Il ricchissimo Bartolomeo De Maio per il suo splendido palazzo alla Sanità commissionò al D., per 255 ducati, nel giugno 1727, quattro quadri di santi protettori dei quali parla anche il De Dominici (p. 695; Rizzo, 1978, p. 109, doc. n. 1). Di quest'anno è anche la tela firmata e datata con Ilsacrificio di Ifigenia, oggi a Providence nel Rhode Island School of Design Museum of Art (cfr. ibid., p. 108, fig. 22).
Per il rifacimento settecentesco della chiesa napoletana di S. Maria Donnaromita, la badessa Elena Giudice, nel 1727-28, pagò al D. ben undici tele per decorare l'intera navata del tempio (dieci Virtù e una grande Adorazione dei magi sovrapporta), che si pongono come l'anticipazione diretta - per bellezza di colori chiari e trasparenti e per una più intensa e commossa orchestrazione compositiva - dell'affresco di medesimo soggetto per la chiesa della Nunziatella che il D. eseguì quattro anni più tardi (cfr. ibid., pp. 102 s.).
Nel novembre del 1727 sposo Anna d'Ebreù, andando ad abitare sul colle di S. Efremo Nuovo (cfr. Ceci, 1933, p. 107). Quasi certamente è dello stesso anno lo splendido Ritratto di donna (Napoli, Pinac. del Pio Monte della Misericordia) in cui il D. raggiunse il culmine della sua capacità sia di ricerca della introspezione psicologica sia di atteggiamento del più saporoso rococò (cfr. Rizzo, 1978, p. 99). Anche del 1727 sono l'affresco con l'Assunzione della Vergine e le tele con la Pietà e l'Adorazione dei pastori per la sacrestia dell'Annunziata di Airola (ibid., p. 97, figg. 5-8).
Nel 1729, insieme con lo stesso Solimena e con D. A. Vaccaro, diede disegni (che saranno incisi da A. Baldi) per il volume del marchese di Cammarota (un imitatore napoletano di Corneille e Racine) su Le tragedie cristiane. Contemporaneamente pose mano alle tele e agli affreschi per la cappella di S. Nicola di Bari, nella chiesa dedicata al santo a via Toledo, su commissione dei padri pii operai, dove, quattro anni più tardi, nel 1733, affrescherà anche la cupola maggiore, per 500 ducati (cfr. ibid., doc.VIII) rappresentando Iltrionfo di s. Nicola e santi vescovi, dipinti tra finestrone e finestrone.
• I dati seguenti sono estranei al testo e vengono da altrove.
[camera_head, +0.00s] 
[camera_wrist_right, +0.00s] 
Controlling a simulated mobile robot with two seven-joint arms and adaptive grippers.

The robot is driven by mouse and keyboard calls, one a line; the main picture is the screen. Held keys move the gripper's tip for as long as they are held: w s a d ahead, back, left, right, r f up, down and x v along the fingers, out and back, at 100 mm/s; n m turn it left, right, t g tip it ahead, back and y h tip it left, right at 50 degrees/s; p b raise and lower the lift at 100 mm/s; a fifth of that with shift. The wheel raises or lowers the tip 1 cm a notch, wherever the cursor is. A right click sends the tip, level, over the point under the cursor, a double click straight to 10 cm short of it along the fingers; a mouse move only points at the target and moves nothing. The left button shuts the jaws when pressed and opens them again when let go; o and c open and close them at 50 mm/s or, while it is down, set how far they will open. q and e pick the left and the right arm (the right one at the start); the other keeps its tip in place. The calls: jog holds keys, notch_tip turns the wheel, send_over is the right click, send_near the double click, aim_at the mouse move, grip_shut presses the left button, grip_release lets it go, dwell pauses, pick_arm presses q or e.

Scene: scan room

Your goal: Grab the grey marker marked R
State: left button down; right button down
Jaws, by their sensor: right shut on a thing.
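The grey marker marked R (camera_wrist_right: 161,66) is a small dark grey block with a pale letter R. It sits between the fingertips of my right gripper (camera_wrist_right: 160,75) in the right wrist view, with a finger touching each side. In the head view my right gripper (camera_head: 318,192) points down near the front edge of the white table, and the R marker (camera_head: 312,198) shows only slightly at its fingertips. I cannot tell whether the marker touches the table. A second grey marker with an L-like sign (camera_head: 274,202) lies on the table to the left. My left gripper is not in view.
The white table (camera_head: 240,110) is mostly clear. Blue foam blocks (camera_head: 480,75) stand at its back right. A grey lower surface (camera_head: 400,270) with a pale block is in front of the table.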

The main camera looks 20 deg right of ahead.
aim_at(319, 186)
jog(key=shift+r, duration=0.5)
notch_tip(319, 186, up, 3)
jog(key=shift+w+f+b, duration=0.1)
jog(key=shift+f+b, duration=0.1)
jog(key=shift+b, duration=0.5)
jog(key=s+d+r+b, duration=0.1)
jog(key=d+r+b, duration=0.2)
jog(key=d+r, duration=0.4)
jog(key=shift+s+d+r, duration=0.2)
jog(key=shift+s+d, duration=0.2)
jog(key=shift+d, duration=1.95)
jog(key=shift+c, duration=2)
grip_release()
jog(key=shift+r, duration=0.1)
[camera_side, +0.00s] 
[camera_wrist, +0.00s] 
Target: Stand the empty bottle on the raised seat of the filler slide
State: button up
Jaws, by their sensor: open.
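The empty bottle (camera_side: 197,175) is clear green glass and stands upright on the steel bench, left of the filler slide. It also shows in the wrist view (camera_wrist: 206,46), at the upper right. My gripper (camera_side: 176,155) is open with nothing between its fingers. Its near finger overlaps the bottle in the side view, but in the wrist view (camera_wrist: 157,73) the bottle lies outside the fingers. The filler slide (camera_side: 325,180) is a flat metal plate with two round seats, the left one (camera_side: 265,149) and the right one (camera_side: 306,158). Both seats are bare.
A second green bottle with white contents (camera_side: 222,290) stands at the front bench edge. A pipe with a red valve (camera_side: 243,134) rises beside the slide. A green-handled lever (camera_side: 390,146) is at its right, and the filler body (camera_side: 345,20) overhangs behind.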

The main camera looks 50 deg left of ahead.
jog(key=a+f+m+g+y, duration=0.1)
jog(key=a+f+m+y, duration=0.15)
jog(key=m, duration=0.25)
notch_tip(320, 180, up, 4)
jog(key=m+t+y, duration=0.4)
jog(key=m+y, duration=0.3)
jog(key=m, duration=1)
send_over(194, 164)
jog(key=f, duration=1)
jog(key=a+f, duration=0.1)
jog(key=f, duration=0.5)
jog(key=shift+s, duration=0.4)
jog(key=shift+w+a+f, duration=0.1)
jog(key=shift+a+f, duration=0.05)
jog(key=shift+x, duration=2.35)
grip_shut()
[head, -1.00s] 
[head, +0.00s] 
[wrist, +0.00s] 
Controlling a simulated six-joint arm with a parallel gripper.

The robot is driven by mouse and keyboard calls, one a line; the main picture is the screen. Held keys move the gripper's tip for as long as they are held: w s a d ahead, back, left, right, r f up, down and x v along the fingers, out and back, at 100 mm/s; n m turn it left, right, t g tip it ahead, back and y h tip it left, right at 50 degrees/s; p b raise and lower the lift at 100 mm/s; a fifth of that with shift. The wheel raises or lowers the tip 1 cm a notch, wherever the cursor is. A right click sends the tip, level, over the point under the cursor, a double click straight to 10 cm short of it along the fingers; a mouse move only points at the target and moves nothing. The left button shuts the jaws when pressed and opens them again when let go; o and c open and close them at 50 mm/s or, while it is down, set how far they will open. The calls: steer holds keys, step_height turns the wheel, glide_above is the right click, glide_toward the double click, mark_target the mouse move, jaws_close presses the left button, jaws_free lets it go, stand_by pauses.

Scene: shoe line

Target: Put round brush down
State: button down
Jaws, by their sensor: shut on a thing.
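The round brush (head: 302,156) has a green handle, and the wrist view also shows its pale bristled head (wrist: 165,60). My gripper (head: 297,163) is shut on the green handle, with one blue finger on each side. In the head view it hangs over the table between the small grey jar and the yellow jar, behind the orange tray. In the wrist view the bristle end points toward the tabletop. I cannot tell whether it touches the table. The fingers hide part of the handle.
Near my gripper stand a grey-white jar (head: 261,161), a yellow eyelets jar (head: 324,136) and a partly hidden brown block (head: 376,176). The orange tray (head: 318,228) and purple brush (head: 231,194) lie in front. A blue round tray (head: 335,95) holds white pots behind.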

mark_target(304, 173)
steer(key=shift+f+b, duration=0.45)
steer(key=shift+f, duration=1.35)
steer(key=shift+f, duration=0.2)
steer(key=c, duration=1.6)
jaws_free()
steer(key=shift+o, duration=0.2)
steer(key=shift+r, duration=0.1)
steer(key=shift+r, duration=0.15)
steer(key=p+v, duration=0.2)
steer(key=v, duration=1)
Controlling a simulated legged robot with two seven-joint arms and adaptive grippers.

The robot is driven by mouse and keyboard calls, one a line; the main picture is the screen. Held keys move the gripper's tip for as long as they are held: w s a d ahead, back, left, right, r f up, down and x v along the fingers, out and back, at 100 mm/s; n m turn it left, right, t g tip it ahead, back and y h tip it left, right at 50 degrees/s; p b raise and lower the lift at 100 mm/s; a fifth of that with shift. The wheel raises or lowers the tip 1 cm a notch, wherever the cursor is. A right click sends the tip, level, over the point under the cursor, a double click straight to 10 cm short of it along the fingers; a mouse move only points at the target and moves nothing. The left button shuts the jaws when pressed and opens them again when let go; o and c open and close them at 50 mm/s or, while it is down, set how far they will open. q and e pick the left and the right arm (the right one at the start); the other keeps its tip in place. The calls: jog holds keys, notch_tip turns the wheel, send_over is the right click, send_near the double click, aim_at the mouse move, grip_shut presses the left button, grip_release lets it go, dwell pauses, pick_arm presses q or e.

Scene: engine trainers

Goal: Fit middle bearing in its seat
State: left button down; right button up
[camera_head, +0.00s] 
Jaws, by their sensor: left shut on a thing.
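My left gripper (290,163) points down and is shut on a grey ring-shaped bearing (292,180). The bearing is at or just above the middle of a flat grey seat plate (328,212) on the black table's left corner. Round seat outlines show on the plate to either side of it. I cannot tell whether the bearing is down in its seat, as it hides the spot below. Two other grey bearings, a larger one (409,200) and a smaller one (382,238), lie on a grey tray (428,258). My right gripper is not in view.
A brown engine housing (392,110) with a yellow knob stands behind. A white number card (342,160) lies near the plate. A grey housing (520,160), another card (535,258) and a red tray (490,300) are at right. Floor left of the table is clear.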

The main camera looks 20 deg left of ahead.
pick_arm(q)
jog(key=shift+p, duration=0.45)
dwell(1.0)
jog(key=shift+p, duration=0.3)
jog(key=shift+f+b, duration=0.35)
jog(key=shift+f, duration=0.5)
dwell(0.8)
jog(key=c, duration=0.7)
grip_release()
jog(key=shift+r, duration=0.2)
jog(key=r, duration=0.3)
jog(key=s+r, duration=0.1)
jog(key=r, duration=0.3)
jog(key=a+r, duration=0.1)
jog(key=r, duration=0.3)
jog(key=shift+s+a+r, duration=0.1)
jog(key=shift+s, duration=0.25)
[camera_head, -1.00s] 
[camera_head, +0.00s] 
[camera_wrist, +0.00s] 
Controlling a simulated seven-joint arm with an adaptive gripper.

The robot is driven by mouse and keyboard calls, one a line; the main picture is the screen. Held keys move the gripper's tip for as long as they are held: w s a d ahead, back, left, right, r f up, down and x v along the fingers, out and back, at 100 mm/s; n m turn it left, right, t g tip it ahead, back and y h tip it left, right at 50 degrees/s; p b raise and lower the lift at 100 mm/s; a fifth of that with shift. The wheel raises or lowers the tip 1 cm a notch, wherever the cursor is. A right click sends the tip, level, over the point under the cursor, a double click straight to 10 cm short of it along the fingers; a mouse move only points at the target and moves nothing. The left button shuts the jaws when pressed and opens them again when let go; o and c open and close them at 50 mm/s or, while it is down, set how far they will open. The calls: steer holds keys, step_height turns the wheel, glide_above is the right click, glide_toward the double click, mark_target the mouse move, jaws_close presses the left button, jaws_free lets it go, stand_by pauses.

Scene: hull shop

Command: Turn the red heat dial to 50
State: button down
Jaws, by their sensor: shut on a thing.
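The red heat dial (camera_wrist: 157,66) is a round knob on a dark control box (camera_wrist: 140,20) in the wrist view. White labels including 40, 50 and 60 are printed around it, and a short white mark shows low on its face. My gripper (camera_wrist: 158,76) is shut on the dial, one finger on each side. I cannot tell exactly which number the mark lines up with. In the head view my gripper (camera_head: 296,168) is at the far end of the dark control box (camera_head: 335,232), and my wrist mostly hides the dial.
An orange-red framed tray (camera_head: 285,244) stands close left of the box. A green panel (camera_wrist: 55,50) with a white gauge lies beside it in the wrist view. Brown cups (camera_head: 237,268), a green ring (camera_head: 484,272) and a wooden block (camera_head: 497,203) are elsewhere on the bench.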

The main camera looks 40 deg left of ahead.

I bozzetti per gli affreschi nella cupoletta della cappella si conservano nella Pinacoteca del Pio Monte della Misericordia e sono importanti sia perché gli affreschi sono molto rovinati sia perché quest'opera riveste un significato particolare tra i lavori della giovinezza dei De Mura. Infatti, a parte la veemenza della descrittività degli eventi miracolosi, vi è una orchestrazione compositiva degna del miglior Giordano e del più composito Solimena, ma, nello stesso tempo, una raffinatezza espressiva e una politezza cromatica che già stavano alla base delle peculiarità stilistiche del De Mura.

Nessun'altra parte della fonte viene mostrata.